Une baisse inexorable du niveau scolaire

Pour Benoît, professeur d’anglais en collège et lycée en milieu rural depuis une dizaine d’années, cette année est pire que les autres. Il a connu la réforme du collège et désormais celle du lycée. Celle-ci demande, selon lui, encore plus de préparation et met enseignants et élèves sous pression. Par ailleurs, si la charge de travail s’intensifie, les résultats des élèves, eux, ne font que baisser. « Ce qui m’épuise le plus, au-delà du travail grandissant, des stratégies déployées pour ne pas perdre les élèves (différenciation, corrections adaptées à chacun…), de l’autoformation afin de proposer de meilleures solutions, de la multiplication des réunions… c’est surtout cette impression que, quoi qu’on fasse, le niveau des élèves va inexorablement baisser », déplore le professeur. Une baisse qu’il attribue en partie à la réforme du collège et qu’il doit rattraper en moins d’un an ; les examens débutant en janvier en 1ère au lieu de juin en Terminale auparavant. Benoît regrette cette impression de bachotage et d’évaluation permanente.

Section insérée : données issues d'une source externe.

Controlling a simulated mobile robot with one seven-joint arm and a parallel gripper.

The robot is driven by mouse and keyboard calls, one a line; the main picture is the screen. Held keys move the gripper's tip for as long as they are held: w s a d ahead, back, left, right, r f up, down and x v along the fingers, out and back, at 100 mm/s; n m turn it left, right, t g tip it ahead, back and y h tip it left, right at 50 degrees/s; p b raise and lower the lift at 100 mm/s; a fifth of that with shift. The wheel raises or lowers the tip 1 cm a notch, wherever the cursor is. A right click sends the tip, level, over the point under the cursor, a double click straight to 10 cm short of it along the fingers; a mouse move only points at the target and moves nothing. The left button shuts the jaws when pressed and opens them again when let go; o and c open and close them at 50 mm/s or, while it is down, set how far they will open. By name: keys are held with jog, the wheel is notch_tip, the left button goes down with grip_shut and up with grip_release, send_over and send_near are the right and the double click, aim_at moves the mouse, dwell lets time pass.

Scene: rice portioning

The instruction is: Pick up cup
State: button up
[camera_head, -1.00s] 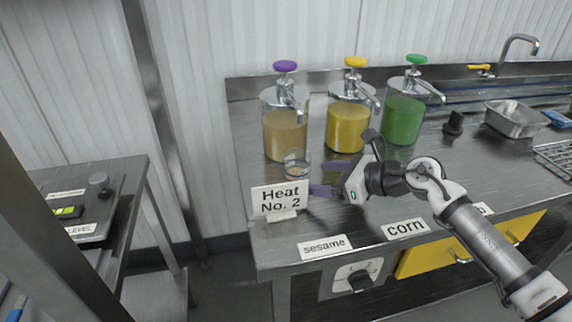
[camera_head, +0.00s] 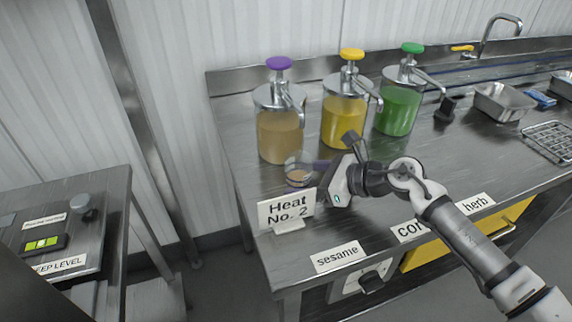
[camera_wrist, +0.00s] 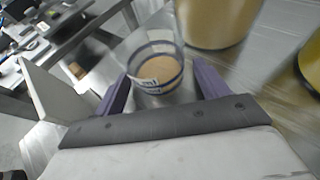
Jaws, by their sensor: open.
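In the wrist view the cup (camera_wrist: 156,72) appears upright between the purple fingers. My gripper (camera_wrist: 158,92) is open, with one finger on each side of the cup. Some space shows between the fingers and the cup wall, and contact cannot be made out.
Dispensers with purple (camera_head: 280,120), yellow (camera_head: 345,110) and green (camera_head: 400,100) tops stand behind the cup. A metal pan (camera_head: 503,102) and a wire rack (camera_head: 550,140) lie at the right. The counter's front left is mostly clear.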

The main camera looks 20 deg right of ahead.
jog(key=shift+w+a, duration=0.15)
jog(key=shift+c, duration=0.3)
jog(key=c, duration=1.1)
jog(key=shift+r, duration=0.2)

Même constat pour Gérard, 51 ans et professeur de lycée professionnel. « Je ne parlerai pas d’épuisement mais de colère. En 2008, la formation professionnelle a été raccourcie d’une année, le fameux bac pro 3 ans vecteur d’égalité ! Elle est où l’égalité quand on supprime du temps de formation à des jeunes déjà en difficulté ? Et aujourd’hui, on allège les programmes en supprimant des heures de formation. Il y a encore 15 ans, avec un bac pro, je formais des professionnels (j’en avais 24 sélectionnés). Aujourd’hui, je fournis des élèves (j’en ai 30 imposés et eux-mêmes ne savent pas pourquoi ils sont là) aux niveaux supérieurs (BTS) pour qu’ils se vautrent mieux à cet étage. Le bac est donné avec des compétences à valider dont on ne comprend nous-mêmes pas le sens en formation (ex : « Le champ d’intervention du/de la technicien(ne)et de sa société dans le projet est déterminé), on valide cela comment ? », interroge l’enseignant. 

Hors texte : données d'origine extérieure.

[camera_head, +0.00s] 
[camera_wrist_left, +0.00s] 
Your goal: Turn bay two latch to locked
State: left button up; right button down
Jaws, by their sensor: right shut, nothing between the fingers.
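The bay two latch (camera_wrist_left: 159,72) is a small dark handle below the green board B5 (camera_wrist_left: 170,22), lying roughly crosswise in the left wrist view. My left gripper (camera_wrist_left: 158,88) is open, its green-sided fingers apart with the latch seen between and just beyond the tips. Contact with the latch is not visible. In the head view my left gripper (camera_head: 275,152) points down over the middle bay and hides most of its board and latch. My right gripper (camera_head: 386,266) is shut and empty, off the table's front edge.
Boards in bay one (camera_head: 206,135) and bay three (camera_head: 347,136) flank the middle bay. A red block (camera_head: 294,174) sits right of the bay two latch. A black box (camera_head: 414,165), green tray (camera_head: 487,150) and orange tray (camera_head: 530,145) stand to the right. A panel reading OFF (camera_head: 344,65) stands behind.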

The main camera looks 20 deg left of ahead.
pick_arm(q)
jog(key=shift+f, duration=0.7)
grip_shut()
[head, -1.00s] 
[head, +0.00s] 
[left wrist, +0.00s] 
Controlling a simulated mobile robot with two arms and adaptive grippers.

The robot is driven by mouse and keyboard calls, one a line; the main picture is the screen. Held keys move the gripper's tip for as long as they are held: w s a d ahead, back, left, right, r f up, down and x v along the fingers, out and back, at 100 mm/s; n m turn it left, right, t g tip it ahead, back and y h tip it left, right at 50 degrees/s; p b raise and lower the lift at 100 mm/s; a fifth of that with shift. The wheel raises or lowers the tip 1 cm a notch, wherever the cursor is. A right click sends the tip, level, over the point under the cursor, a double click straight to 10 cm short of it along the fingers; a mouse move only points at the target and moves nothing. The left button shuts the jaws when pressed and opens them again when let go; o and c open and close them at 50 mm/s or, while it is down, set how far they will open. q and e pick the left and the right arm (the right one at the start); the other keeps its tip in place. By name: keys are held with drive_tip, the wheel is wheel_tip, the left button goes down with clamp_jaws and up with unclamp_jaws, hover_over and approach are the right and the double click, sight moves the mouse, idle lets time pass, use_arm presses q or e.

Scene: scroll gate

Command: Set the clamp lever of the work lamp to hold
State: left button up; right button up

Des critiques dures à vivre

Malgré leurs efforts pour tenter de pallier les difficultés liées à ces réformes et aux baisses de niveau, le découragement s’installe.  Benoît, le professeur d’anglais, a passé une bonne partie de son été à préparer ses séquences pour la réforme. Même chose pendant ses 15 jours de vacances de la Toussaint, en plus des copies à corriger. « Plus on travaille, moins les élèves vont en faire. Ils trouvent ça normal et une partie des parents aussi, pas toute heureusement. On a beau se battre pour l’avenir de leurs enfants, voir le désastre se profiler, l’instant présent semble être la seule chose qui compte. Si le niveau baisse, ça sera la faute de « ces feignasses de profs ». Les critiques à notre égard se sont énormément multipliées », regrette-t-il. L’amère sensation d’être mal compris par une société qui colporte des idées reçues sur leurs 18h de cours, leurs vacances… Et ce n’est pas du côté de l’institution qu’ils trouvent du soutien : les propos du ministre de l’Education nationale ou du Président les blessent, les réformes sont mal vécues sur le terrain, sans parler du salaire… « Un inspecteur des impôts est aujourd’hui recruté à bac +3 sur concours ; un enseignant est recruté, lui, à bac +5 sur concours. Ce que je vois, c’est que je gagne 1000€ de moins à échelon égal (8) ; qu’une bonne partie des catégories A ont su négocier les primes pour compenser le gel du point d’indice, alors que nous, on reste comme des idiots avec un traitement qui n’évolue pas ou peu », poursuit le professeur d’anglais. Avec le travail et la pression qui augmentent, l’épuisement et la colère s’intensifient et Benoît l’avoue « il y a de chouettes moments avec les élèves mais ça ne suffit plus ». Il hésite entre essayer de passer outre les critiques incessantes et démissionner mais ne se voit pas faire autre chose. Gérard, qui se juge trop âgé pour se réorienter, va faire ce qu’il peut en attendant la retraite. « Devrais-je la prendre à 67 ans ? Dans 16 ans !? Non, j’aurai démissionné bien avant de mourir d’épuisement devant des élèves, enfants rois, de plus en plus ingérables. J’ai vu partir des collègues à 58 ans épuisés, alors à 67… En tout cas, le 5 décembre et les jours suivants je serai en grève ! », affirme-t-il. Un moyen d’exprimer son ras-le bol face à toutes ces sources d’épuisement.